SHORT EXERCISE | Nothing outside the lines from the one containing "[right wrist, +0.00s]" down to the one containing "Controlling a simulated" belongs in the copy; print that span exactly, both ends included, with pictures removed.

+--

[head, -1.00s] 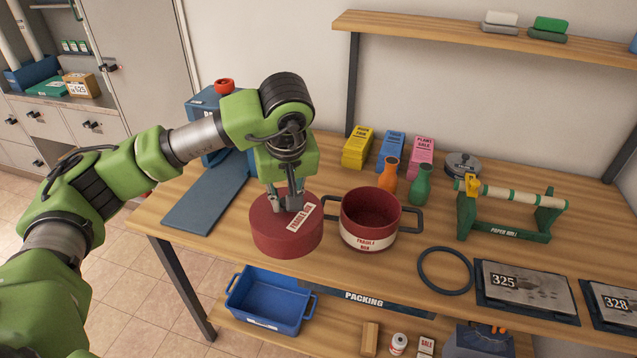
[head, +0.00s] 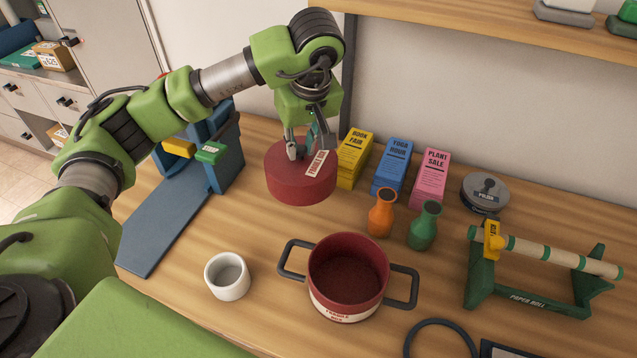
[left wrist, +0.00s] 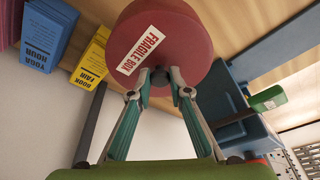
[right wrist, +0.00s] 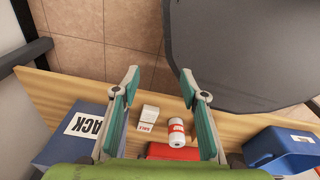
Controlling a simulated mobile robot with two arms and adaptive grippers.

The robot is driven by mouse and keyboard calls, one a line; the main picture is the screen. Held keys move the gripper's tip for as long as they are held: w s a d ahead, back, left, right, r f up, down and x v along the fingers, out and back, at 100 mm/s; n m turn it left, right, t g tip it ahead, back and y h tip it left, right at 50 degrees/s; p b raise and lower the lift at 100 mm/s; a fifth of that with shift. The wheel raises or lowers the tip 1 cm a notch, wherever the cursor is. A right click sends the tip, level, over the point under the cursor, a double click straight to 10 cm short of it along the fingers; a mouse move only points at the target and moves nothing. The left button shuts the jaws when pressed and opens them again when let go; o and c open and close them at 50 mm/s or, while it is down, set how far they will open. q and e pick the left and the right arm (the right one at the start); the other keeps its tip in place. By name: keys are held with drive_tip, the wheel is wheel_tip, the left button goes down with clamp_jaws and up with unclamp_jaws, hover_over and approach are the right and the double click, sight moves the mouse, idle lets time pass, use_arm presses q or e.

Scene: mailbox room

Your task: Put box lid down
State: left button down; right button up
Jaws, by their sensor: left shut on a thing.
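The round red box lid (head: 301,180) has a white "FRAGILE BOX" label. My left gripper (head: 306,150) is shut on the top of it, left of the yellow "BOOK FAIR" stack. The lid hides the tabletop beneath it, so I cannot tell whether it touches the table. The left wrist view shows the lid (left wrist: 172,45) between the fingertips (left wrist: 160,75). The open red box (head: 348,268) with two dark handles stands upright on the table, in front of the lid and to its right. My right gripper (right wrist: 160,78) is open and empty in the right wrist view.
A white cup (head: 228,275) stands left of the box. Orange (head: 382,214) and green (head: 424,226) vases, blue (head: 391,166) and pink (head: 430,178) stacks, and a paper-roll stand (head: 540,285) are to the right. A blue stand (head: 160,222) is at left.

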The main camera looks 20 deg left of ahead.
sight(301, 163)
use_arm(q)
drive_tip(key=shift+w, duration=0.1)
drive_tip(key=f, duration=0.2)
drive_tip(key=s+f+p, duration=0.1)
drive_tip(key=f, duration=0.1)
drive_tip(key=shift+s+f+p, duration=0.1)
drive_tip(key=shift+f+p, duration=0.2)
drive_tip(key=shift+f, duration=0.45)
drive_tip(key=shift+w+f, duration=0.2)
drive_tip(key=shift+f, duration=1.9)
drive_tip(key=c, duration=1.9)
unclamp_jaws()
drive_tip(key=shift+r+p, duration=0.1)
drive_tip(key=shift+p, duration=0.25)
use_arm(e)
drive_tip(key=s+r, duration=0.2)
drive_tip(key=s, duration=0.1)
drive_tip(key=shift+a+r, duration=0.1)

+--

THE COMPLETED TASK |
[right wrist, +0.00s] 
Controlling a simulated mobile robot with two arms and adaptive grippers.

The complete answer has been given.